As a part of the US presidential elections aftermath, there is a discussion about a new political battle between globalists and
nationalists. The argument is coming from the social psychologist Jonathan
Haidt who is more prevalent among conservative actors. Haidt is, for example, providing a reflective and meaningful analysis about “sacred values” by
comparing liberals and conservatives within the American context. However,
generalising different political actors into globalists and nationalists is
something else, more complicated and very narrow.
There
are several reasons to question the narrative and one of them is geographical. The
view that the political battle is taking place globally is challenged by the
notion that the narrative itself is limited to experiences from the USA and Europe.

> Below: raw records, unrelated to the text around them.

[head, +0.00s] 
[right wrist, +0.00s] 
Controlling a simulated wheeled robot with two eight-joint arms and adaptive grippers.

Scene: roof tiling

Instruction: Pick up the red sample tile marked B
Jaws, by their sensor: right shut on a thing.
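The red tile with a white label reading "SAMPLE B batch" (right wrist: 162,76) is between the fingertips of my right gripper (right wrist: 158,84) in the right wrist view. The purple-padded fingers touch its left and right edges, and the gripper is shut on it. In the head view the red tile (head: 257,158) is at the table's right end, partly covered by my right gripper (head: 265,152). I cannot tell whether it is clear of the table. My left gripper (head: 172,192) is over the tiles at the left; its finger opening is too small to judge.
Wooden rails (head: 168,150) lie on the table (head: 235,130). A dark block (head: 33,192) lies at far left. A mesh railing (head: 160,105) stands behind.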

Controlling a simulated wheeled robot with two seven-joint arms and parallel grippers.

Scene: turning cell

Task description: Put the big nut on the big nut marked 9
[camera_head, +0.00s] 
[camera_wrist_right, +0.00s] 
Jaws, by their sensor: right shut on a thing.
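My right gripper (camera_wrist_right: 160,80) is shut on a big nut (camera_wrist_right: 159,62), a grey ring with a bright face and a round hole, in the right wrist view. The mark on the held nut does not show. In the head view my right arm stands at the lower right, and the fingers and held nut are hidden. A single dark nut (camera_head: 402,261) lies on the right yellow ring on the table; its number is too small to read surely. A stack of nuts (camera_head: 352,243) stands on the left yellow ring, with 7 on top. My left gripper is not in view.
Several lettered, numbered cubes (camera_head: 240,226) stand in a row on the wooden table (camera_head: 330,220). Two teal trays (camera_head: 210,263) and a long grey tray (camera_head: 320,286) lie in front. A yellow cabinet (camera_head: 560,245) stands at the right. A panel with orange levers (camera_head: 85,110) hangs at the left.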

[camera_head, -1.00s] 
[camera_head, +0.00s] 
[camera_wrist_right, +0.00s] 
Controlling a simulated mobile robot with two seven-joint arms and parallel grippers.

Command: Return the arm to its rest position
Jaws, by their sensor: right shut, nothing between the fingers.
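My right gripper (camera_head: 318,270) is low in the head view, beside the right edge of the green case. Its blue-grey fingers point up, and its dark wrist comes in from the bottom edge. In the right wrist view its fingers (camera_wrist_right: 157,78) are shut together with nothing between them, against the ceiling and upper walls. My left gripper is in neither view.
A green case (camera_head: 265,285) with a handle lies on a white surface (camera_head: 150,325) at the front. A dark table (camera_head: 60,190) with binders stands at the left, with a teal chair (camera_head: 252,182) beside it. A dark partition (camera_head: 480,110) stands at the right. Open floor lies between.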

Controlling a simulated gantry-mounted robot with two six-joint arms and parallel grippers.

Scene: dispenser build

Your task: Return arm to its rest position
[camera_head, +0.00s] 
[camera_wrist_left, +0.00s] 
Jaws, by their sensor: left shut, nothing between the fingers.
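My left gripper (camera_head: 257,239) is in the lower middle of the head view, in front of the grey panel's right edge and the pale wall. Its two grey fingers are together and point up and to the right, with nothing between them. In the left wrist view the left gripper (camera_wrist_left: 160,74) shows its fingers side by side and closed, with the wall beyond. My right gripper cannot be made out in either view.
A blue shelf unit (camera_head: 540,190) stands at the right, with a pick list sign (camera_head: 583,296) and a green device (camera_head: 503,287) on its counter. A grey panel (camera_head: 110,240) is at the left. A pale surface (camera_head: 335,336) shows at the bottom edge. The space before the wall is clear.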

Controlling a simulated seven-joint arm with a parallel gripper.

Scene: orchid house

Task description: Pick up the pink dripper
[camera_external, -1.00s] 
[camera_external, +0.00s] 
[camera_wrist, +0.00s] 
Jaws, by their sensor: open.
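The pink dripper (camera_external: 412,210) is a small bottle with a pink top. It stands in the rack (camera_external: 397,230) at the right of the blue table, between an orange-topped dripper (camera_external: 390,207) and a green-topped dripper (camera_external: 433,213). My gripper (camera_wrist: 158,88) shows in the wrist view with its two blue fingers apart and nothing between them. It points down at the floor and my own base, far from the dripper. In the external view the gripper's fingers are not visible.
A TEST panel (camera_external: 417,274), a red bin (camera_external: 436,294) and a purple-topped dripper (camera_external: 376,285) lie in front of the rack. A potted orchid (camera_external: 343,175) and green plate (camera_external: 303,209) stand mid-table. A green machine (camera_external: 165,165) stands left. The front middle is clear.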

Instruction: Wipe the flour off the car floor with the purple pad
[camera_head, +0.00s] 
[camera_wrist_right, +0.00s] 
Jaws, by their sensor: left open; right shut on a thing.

The relevance for the narrative is thereby “Western” and does not comprehend
for example the political development in large parts of Asia, South America or
Africa. One explanation is that both the USA and EU are more exposed to the processes
of globalization and regional integration. In the time of different crisis, the
aspects such as identity, culture and migration are being regarded by the larger
numbers of people as more important than socioeconomic or environmental issues.
During
the 90’s and the early globalization period a lot of argumentation was based on
the political struggle among the pro-globalization and anti-globalization
actors. However, those who often were labelled as anti-globalists were in many
cases not against globalization but rather had the alternative views on
globalization. This feature can also be observed today among the different
political actors, making it harder to divide them into the two categories. For
example, in Europe, the socialists are often in favour of humanitarian
immigration while being against economic globalization. The liberals are
often in favor of the more free immigration policies but against the sociopolitical
integration.
The
political differences are therefore neither between left and right nor
libertarian and authoritarian. Instead, the differences are based on the views
on different policy areas. Even politicians as Putin, Erdogan and Trump are, despite
how they present themselves, in some degree still interested in global economy,
finance and trade. Many Russian nationalists are for example in favour of
Eurasian economic union and a free economic zone from “Vancouver to
Vladivostok”. At the same time, while being partly in favor of economic rights,
authoritarian politicians are aspiring for control over identities. They look
upon human rights, liberal democracy and multicultural societies as a threat to
their own monopolistic views on national identity based on nativism and myths.
Furthermore,
there are also the other methods to explain the current political
dissatisfaction in EU and USA. Both societies are post-democratic in the sense
that the economy is more global while democracy and sovereignty are mainly national.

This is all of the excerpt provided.